_OBJECTIVE_
Using the entries that follow, collect the lines where the word "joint" appears.

Recorded data
──────────

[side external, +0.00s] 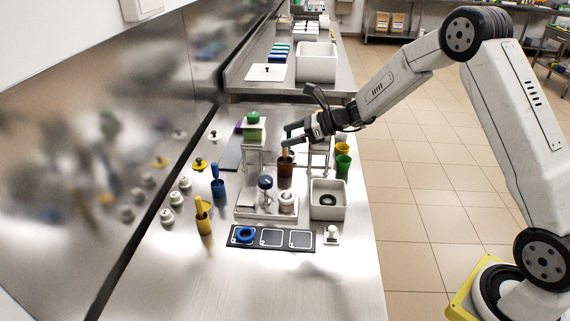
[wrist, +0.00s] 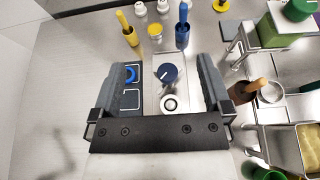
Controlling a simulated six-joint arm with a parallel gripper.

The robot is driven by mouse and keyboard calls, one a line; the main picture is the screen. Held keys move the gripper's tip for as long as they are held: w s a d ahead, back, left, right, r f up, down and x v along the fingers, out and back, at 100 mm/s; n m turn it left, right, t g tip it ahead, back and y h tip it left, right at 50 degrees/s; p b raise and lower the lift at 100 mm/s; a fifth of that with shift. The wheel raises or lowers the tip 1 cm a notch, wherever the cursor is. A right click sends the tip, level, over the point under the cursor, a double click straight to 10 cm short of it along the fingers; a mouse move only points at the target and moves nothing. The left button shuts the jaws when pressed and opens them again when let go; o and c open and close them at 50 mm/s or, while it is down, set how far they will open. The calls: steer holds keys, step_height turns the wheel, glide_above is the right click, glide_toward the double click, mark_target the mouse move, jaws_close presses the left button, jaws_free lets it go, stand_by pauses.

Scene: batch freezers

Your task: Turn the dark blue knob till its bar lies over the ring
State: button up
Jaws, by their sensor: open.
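The dark blue knob (side external: 265,182) stands on a pale metal block (side external: 246,212) on the steel counter. In the wrist view, the knob (wrist: 168,73) lies between my two fingers from above, with clear space on both sides. A thin pale bar crosses its top at a slant; its exact direction is too small to tell. Just below it in the wrist view is a white round piece with a dark centre (wrist: 169,103). I cannot tell which mark is the ring. My gripper (side external: 290,133) is open and empty, higher than the knob and apart from it.
A black panel (side external: 271,247) with a blue ring-shaped piece (side external: 245,234) lies in front of the block. A white bin (side external: 328,212) stands to its right. Yellow (side external: 204,223) and blue (side external: 218,188) holders stand left, and a brown cup (side external: 285,172) behind. The front counter is clear.

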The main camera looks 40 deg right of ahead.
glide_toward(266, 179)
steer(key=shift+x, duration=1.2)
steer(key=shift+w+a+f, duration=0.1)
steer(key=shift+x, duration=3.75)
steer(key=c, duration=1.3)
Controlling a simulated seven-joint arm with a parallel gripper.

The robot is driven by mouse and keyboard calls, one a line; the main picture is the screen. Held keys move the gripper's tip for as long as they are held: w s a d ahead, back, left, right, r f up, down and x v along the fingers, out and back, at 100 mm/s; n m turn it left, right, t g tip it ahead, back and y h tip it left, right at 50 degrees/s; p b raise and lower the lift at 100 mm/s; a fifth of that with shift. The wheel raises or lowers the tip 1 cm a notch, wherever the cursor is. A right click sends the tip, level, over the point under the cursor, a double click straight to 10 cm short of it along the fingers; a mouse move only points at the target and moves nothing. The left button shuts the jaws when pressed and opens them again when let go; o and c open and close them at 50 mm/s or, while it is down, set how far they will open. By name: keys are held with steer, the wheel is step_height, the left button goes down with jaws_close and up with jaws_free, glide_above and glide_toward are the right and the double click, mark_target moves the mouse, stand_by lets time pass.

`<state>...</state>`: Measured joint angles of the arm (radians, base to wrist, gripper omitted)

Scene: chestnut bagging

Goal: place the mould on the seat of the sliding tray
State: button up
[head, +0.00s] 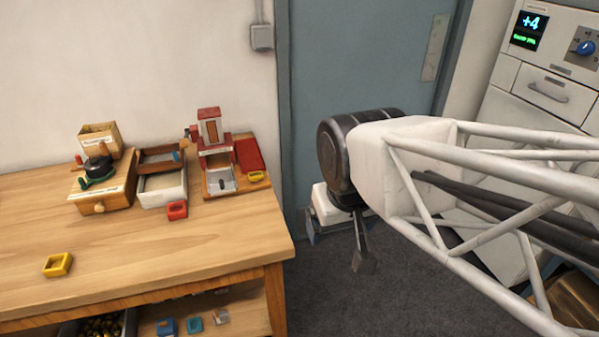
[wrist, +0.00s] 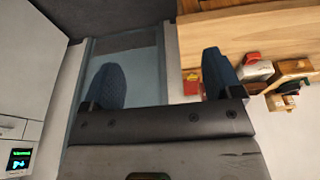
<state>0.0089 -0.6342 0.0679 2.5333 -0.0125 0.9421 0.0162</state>
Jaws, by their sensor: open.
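Three small square open frames that look like moulds lie on the wooden bench. One yellow frame (head: 57,264) is alone near the front left, one red frame (head: 177,210) is in front of the white-fronted box, and another yellow frame (head: 256,176) is by the red press. The red press (head: 210,128) stands at the back, with a pale grey plate (head: 220,179) in a wooden base in front of it; this may be the sliding tray. My gripper (head: 363,260) hangs right of the bench, over the floor, away from all of these. In the wrist view its fingers (wrist: 162,82) are apart and empty.
A wooden grinder-like box (head: 104,192) with a green part and the white-fronted box (head: 163,190) stand left of the press. The bench's (head: 200,250) front middle is clear. A shelf below holds small coloured pieces. A cabinet (head: 545,85) with a display is at right.

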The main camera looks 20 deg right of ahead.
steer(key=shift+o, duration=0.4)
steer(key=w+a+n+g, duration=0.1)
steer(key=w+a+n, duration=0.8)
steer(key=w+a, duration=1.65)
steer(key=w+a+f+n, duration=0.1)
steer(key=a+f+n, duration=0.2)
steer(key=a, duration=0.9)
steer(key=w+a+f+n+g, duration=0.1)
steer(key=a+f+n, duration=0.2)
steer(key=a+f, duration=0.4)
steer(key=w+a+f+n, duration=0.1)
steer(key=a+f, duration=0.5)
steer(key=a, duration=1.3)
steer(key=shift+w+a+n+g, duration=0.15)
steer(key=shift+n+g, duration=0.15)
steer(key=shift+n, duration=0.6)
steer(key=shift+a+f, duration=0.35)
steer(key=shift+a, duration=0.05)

──────────

_TASK RESULT_
Controlling a simulated six-joint arm with a parallel gripper.
Controlling a simulated seven-joint arm with a parallel gripper.
`<state>...</state>`: Measured joint angles of the arm (radians, base to wrist, gripper omitted)

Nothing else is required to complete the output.